Conversación real entre un niño de cuatro años y otro de seis, hijos de padres católicos.

El de cuatro años: -¿Dónde está Dios?

El de seis: -En el cielo.

Cuatro: -Pues a mí no me contesta.

Seis: -Eso es por que no le hablas al corazón.

Cuatro: -Mira, a mí no me contesta desde el Cielo.

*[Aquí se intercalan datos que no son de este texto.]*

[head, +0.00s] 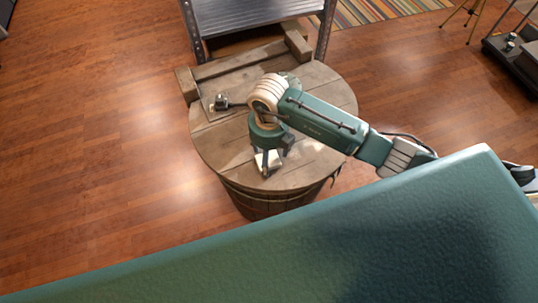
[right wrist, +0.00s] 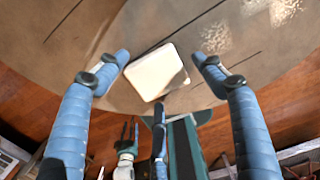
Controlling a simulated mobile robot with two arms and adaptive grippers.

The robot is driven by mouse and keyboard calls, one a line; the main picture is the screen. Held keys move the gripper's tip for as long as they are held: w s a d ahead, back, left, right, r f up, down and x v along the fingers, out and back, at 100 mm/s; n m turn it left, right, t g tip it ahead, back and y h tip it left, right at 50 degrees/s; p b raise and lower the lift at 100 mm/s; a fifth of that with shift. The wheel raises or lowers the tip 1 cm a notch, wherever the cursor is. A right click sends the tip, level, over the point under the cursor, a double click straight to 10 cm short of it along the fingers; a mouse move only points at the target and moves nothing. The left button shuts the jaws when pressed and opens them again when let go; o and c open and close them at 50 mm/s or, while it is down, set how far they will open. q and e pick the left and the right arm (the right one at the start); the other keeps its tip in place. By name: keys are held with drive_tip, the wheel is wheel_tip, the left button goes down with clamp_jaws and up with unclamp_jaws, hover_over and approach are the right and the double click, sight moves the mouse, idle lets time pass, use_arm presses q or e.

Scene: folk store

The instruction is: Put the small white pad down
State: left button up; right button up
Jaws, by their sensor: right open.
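The small white pad (right wrist: 155,72) lies on the round wooden barrel top (head: 222,150), near its front edge. In the head view the pad (head: 269,158) shows partly behind the fingers. My right gripper (head: 268,166) points down over it and is open. In the right wrist view its blue fingers (right wrist: 160,62) stand on either side of the pad, with a gap on both sides. A small dark pronged shape (right wrist: 126,132) low in that view may be my left gripper; its state is unclear.
A wooden frame (head: 252,62) with raised blocks lies on the barrel's back part, with a small dark item (head: 221,102) on it. A grey metal shelf (head: 250,12) stands behind. The barrel top's left and right parts are clear.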

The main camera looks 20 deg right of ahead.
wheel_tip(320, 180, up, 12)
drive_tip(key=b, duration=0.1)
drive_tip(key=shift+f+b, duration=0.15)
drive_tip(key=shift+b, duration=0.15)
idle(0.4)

Un niño de cuatro años no puede concebir aquello que no puede imaginar. El problema es que muchos intelectuales modernos tampoco pueden

Conversación que me ha recordado la muy intelectual polémica que montaron los sesudos intelectuales de El País -que tendrían algún año más que cuatro e incluso alguno más que seis- cuando Juan Pablo II, uno de los grandes filósofos del siglo XX, aseguró que “El Cielo no es un lugar”. De inmediato, los sesudos teólogos ateos de PRISA aseguraron que, por fin, un Papa reconocía que el Cielo no existía, que era un mito.

Es decir: al igual que el niño de cuatro años, los chicos de PRISA no podían concebir lo que eran incapaces de imaginar. No podían concebir nada que no ocupe un lugar en el espacio. Con ello, negaban el espíritu, lo inmaterial, la razón, la inteligencia, el amor, el dolor, la personalidad humana, la sensibilidad, la psique, la mente… que tampoco son lugares ni ocupan espacio. Negaban todo lo que no ocupe un lugar y no trascurra en el tiempo… lo que empequeñece la existencia, digamos en un 0,1%.

El razonamiento del chaval de cuatro años era más profundo, dado que él no negaba la existencia de Dios: simplemente le fastidia que no le responda según los hábitos de un niño de cuatro años: alto y claro y con cierta disposición -divina, naturalmente- a hacer valer sus criterios, a no aceptar cuestiones de primer orden, tales como que su madre quede incapacitada para obligarle a comer las lentejas.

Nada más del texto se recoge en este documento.